Once the pre-construction design process is complete and projected expansion
construction costs are determined, the Company and ILM II Holding will carefully
evaluate the costs and benefits before proceeding with the construction of any
of these expansions. If the Company and ILM II Holding decide to proceed with
any of these expansions, the master lease agreement between the Company and ILM
II Holding will be amended to include such expansion.
Additionally, on December 1997, ILM II Holding purchased for $139,900 a
parcel of vacant land adjacent to the Stockton facility. Although no expansion
of this facility is being considered at this time, control of the property will
provide needed parking spaces and will improve access and marketability.

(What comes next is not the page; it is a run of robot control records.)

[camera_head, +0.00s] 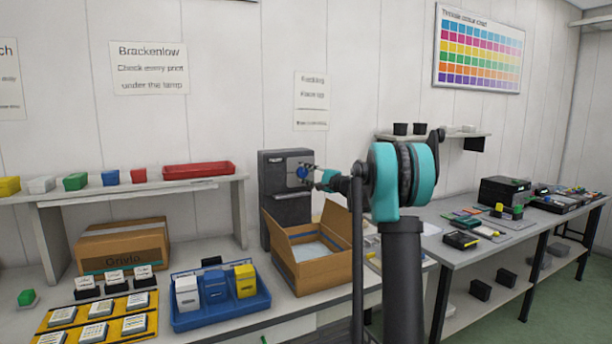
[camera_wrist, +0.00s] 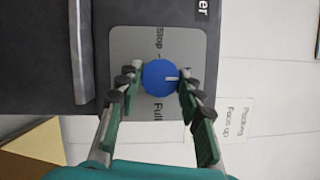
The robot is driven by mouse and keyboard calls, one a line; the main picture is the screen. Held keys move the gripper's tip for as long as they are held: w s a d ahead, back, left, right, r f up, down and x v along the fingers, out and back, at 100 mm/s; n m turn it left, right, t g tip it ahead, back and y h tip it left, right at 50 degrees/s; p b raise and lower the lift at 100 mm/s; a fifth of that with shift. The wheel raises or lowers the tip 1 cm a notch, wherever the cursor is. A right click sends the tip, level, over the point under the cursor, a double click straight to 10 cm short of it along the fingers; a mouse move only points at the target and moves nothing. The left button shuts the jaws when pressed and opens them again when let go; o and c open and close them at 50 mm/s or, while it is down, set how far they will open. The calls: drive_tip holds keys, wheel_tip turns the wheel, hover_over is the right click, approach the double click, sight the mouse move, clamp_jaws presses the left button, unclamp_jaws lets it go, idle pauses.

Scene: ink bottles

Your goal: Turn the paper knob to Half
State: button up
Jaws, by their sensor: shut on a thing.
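The blue round paper knob (camera_wrist: 160,78) sits on a light grey plate (camera_wrist: 142,42) on a dark machine front. Its short white mark points right in the wrist view, toward my right finger. "Stop" is printed above the knob and "Full" below it, both sideways; a label at the right is mostly hidden by that finger. My gripper (camera_wrist: 159,84) is shut on the knob, one finger on each side. In the head view the knob (camera_head: 302,172) is on the upper front of the dark machine (camera_head: 286,207), with my gripper (camera_head: 318,178) at it.
An open cardboard box (camera_head: 312,272) stands right below the machine front. A blue tray (camera_head: 222,317) with ink bottles is at its left. A shelf with a red tray (camera_head: 198,170) is left of the machine. Another bench (camera_head: 470,258) runs along the right.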

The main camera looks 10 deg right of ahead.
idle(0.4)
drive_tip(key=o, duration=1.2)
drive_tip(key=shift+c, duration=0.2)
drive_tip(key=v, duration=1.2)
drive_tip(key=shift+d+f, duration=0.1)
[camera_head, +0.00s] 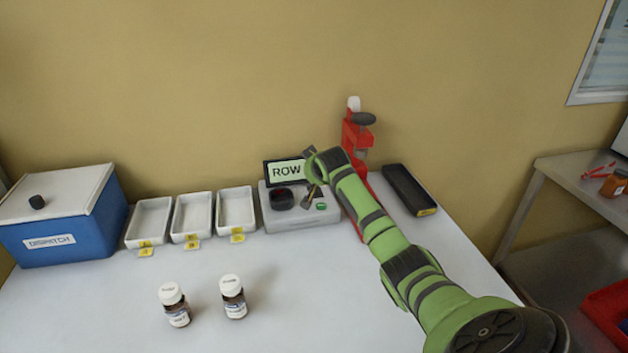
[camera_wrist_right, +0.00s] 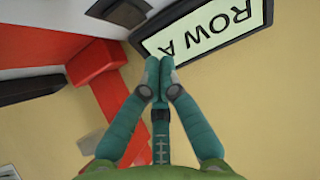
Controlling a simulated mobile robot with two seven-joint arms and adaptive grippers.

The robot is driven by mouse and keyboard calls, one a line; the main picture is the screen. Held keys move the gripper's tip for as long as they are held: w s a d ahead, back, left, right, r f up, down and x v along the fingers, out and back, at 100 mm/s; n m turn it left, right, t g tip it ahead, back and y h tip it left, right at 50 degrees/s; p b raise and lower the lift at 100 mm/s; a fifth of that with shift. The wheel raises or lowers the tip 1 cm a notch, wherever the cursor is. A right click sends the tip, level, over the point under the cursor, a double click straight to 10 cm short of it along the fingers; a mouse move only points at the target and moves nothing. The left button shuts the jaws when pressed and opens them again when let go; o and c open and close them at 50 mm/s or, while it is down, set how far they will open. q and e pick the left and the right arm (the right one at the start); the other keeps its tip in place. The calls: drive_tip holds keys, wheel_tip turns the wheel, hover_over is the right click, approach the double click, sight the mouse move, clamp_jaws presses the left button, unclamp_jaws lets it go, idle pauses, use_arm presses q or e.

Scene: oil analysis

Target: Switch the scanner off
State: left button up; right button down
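The scanner (camera_head: 290,220) is a light grey box at the back of the table. Its lit display (camera_head: 287,171) reads "ROW", the rest covered by my arm; in the right wrist view the display (camera_wrist_right: 208,27) reads "ROW A". A dark round well (camera_head: 282,199) and a small green button (camera_head: 321,206) sit on its top. My right gripper (camera_head: 308,197) is over the scanner, close to the display and left of the button; whether it touches anything is unclear. In the right wrist view its fingertips (camera_wrist_right: 160,72) are together with nothing seen between them. My left gripper is out of view.
A red stand (camera_head: 357,138) rises just right of the scanner, beside a black tray (camera_head: 409,190). White trays (camera_head: 236,210) and a blue dispatch box (camera_head: 68,232) are to the left. Two capped bottles (camera_head: 175,305) (camera_head: 232,297) stand in front. The front middle is clear.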

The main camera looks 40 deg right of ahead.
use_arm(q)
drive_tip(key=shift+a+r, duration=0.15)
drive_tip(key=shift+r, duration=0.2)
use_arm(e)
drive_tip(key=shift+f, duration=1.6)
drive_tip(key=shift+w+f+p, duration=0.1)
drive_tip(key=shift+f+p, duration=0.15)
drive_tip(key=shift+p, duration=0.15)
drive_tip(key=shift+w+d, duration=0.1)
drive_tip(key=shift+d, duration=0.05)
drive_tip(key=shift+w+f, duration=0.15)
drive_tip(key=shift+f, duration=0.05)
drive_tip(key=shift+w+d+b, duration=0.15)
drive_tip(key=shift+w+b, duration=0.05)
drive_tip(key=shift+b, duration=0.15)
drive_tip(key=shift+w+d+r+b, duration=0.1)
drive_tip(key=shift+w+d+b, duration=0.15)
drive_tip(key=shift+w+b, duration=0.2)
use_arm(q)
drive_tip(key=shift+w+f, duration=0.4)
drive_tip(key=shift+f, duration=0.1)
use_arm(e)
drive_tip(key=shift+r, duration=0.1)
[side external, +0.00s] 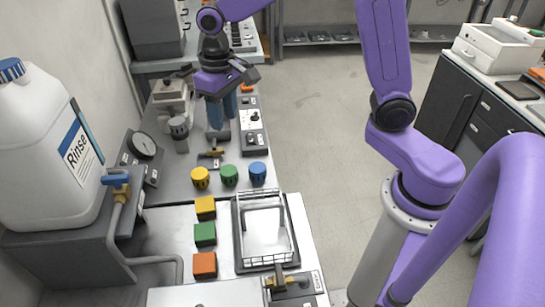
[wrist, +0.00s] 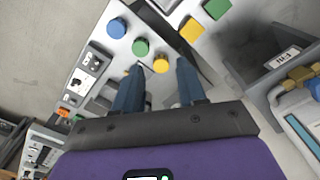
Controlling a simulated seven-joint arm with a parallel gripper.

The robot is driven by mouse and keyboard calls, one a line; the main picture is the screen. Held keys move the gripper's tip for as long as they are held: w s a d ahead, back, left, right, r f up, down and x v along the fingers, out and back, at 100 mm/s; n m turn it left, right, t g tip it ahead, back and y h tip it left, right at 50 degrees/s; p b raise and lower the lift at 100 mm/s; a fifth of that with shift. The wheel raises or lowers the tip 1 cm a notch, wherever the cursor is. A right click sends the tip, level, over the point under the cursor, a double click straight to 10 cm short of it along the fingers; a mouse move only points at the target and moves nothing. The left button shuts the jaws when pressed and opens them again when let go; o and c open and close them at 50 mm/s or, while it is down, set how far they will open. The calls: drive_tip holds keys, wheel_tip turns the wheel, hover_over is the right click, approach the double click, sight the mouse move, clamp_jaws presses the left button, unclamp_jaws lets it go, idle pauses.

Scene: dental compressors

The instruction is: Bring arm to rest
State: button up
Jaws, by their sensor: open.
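My purple arm (side external: 388,45) reaches from its round mount on the right, up out of the top of the side external view and back down over the bench (side external: 165,222). My gripper (side external: 222,112) hangs over the far half of the bench, above and behind the row of knobs. Its two blue fingers point down and are apart, with nothing between them. In the wrist view the gripper (wrist: 160,68) is also open and empty, and the yellow knob (wrist: 161,64) shows beyond the gap. Its exact height over the bench is hard to tell.
Yellow, green and blue knobs (side external: 229,175) stand in a row. Yellow, green and orange blocks (side external: 205,235) lie nearer, beside a wire-railed tray (side external: 238,240). A Rinse jug (side external: 45,150) and a gauge (side external: 144,145) stand left. Open floor (side external: 310,130) lies right of the bench.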

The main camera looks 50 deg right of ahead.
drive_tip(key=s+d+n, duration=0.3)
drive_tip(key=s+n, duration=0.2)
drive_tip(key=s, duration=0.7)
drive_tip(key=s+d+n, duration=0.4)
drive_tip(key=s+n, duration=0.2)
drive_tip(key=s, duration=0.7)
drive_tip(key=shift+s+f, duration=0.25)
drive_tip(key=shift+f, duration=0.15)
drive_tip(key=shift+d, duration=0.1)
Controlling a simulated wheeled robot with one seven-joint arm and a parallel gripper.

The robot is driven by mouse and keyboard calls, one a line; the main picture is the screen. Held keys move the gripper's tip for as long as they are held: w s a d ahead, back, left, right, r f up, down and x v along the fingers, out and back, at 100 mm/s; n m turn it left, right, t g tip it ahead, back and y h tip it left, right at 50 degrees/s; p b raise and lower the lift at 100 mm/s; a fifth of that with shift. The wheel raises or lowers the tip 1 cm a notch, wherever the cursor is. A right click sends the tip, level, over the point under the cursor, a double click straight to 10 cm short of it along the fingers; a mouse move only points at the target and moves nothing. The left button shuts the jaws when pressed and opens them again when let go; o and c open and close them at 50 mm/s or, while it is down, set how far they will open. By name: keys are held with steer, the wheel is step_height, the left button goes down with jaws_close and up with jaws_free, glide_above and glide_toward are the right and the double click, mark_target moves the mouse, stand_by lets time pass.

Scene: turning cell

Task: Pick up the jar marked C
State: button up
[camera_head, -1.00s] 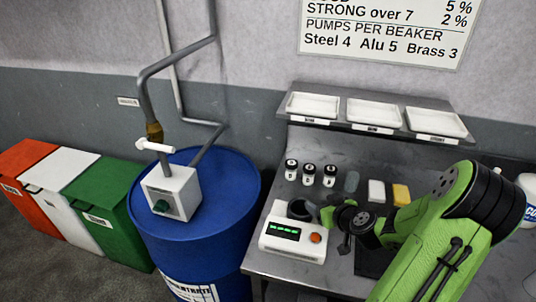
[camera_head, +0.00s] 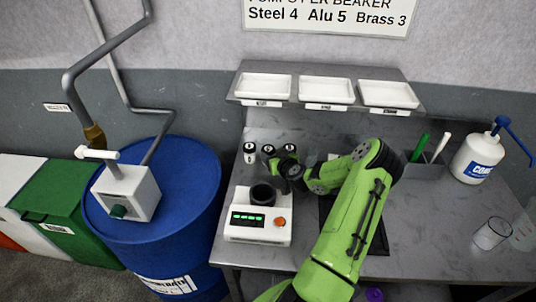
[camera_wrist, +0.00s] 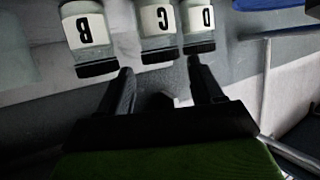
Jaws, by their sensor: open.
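The jar marked C (camera_wrist: 158,22) is the middle of three white-labelled jars with black lids in the wrist view, which shows them upside down. The jar marked B (camera_wrist: 86,30) is on its left and the jar marked D (camera_wrist: 198,20) on its right. My gripper (camera_wrist: 160,82) is open, with its fingertips just short of the jars and jar C ahead of the gap between them. In the head view my gripper (camera_head: 276,166) is at the row of jars (camera_head: 250,153), partly hiding them. Letters are too small to read there.
A white device (camera_head: 258,228) with a dark cup (camera_head: 263,194) stands in front of the jars. A shelf with white trays (camera_head: 326,90) hangs behind and above. A blue drum (camera_head: 190,190) is left of the table. A white pump bottle (camera_head: 476,158) stands right.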

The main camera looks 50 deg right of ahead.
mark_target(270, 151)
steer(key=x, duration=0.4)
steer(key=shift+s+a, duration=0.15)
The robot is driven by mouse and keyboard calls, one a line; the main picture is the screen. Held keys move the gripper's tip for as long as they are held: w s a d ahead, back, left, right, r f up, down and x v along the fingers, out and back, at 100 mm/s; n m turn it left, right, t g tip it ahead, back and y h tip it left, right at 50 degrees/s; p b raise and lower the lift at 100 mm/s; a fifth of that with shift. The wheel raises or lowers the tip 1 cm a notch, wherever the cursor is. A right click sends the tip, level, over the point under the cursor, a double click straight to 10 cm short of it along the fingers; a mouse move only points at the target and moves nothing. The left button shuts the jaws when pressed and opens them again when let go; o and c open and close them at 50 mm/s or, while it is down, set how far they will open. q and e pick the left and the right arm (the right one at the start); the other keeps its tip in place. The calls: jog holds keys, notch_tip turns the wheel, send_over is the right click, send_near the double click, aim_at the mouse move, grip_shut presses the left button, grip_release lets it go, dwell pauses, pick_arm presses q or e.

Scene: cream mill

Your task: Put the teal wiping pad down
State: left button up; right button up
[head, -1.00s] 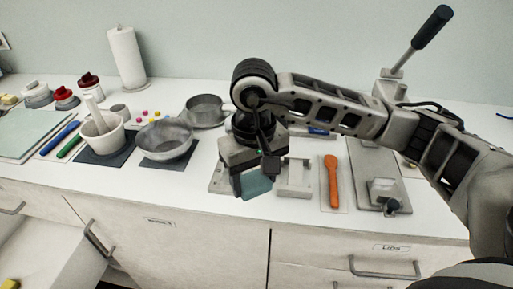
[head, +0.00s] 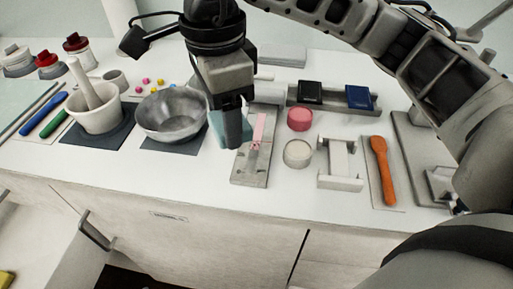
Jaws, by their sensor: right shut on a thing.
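My right gripper (head: 231,128) points down over the counter, between the metal bowl and a grey board. It is shut on the teal wiping pad (head: 217,124), which shows partly at the left of the fingers; the rest is hidden behind them. I cannot tell whether the pad touches the counter or the board. My left gripper is not in view.
The metal bowl (head: 170,116) stands close at left, with a mortar (head: 98,112) beyond it. The grey board (head: 250,172) bears a pink strip. A round white dish (head: 298,153), a white stand (head: 341,166) and an orange spatula (head: 382,168) lie to the right.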

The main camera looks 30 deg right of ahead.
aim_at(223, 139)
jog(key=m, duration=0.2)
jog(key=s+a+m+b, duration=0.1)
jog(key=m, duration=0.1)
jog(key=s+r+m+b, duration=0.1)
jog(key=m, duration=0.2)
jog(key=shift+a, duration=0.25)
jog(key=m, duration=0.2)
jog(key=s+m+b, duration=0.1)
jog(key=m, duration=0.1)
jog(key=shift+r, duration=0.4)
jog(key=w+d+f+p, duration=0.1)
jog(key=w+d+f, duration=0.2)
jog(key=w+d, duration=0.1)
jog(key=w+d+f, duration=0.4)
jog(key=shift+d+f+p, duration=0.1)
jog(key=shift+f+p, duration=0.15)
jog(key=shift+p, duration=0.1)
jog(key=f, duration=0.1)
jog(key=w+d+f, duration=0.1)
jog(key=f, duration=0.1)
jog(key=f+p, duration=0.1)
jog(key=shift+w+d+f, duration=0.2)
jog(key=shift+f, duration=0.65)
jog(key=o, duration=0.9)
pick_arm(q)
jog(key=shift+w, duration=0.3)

ILM II Holding is currently negotiating with a major bank to provide a
construction loan facility that, if finalized, would provide up to $15.5 million
to fund the capital costs of these potential expansion programs. The
construction loan facility is expected to be secured by first mortgage of the
Senior Housing Facilities and collateral assignment of the Company's leases of
such Senior Housing Facilities.
At November 30, 1997, the Company had cash and cash equivalents of
$2,087,000. Such amounts will be used for the Company's working capital
requirements. As noted above, under the terms of the master lease, the Lessor is
responsible for major capital improvements and structural repairs to the Senior
Housing Facilities. Consequently, the Company does not have any material
commitments for capital expenditures. Furthermore, the Company does not
currently anticipate the need to engage in any borrowing activities. The Company
did not pay cash dividends in fiscal 1996 or fiscal 1997. The Company intends to
review this policy during the second half of fiscal 1998 and may or may not
determine to pay cash dividends in the future. Payment of dividends, if any,
will be at the discretion of the Company's Board of Directors and will depend
upon such factors as the Company's financial condition, earnings, anticipated
investments and other relevant factors. The source of future liquidity is
expected to be from operating cash flow from the Senior Housing Facilities, net
of the master lease payments to ILM II Holding, and interest income earned on
invested cash reserves. Such sources of liquidity are expected to be adequate to
meet the Company's operating requirements on both a short-term and long-term
basis.
-12-
<PAGE>
ILM II LEASE CORPORATION
MANAGEMENT'S DISCUSSION AND ANALYSIS OF FINANCIAL CONDITION
AND RESULTS OF OPERATIONS (continued)
Results of Operations
Three Months Ended November 30, 1997 versus Three Months Ended November 30, 1996
Revenues
Total revenues were $3,737,000 for the quarter ended November 30, 1997 compared
to $3,586,000 for the same period of the prior year, representing an increase of
$151,000 or 4.2%. Rental and other income from the Company's senior housing
operations increased $156,000 primarily as a result of improved occupancies and
increased rental rates at certain of the facilities located in strong markets.
Expenses
Total expenses were $3,569,000 for the quarter ended November 30, 1997 compared
to $3,207,000 for the same period in the prior year representing an increase of
$362,000 or 11.3%. This increase was primarily comprised of increases in master
lease rent expense of $191,000, general and administrative expenses of $104,000,
and other minor increases in certain other expenses. The increase in master
lease expense is the result of variable rent payments due under the master lease
agreement which were not due in the comparable period in the prior year. General
and administrative expenses increased principally as a result of the AHC
litigation expenses.
Income Tax Expense
Income tax expense decreased by $85,000 or 56% as compared to the same period in
the prior year as a result of a decrease in income before taxes of $211,000.
Net income
Primarily as a result of the factors noted above, net income decreased from
$227,000 for the quarter ended November 30, 1996 to $101,000 for the quarter
ended November 30, 1997.
-13-
<PAGE>
ILM II LEASE CORPORATION
PART II
Other Information
Item 1. Through 5. NONE
- ------------------
Item 6. Exhibits and reports on form 8-K
- ----------------------------------------
(a) Exhibits: 27. Financial Data Schedule
(b) Reports on Form 8-K: NONE
-14-
<PAGE>
ILM II LEASE CORPORATION
SIGNATURES
Pursuant to the requirements of Section 13 or 15(d) of the Securities Exchange
Act of 1934, the registrant has duly caused this report to be signed on its
behalf by the undersigned thereunto duly authorized.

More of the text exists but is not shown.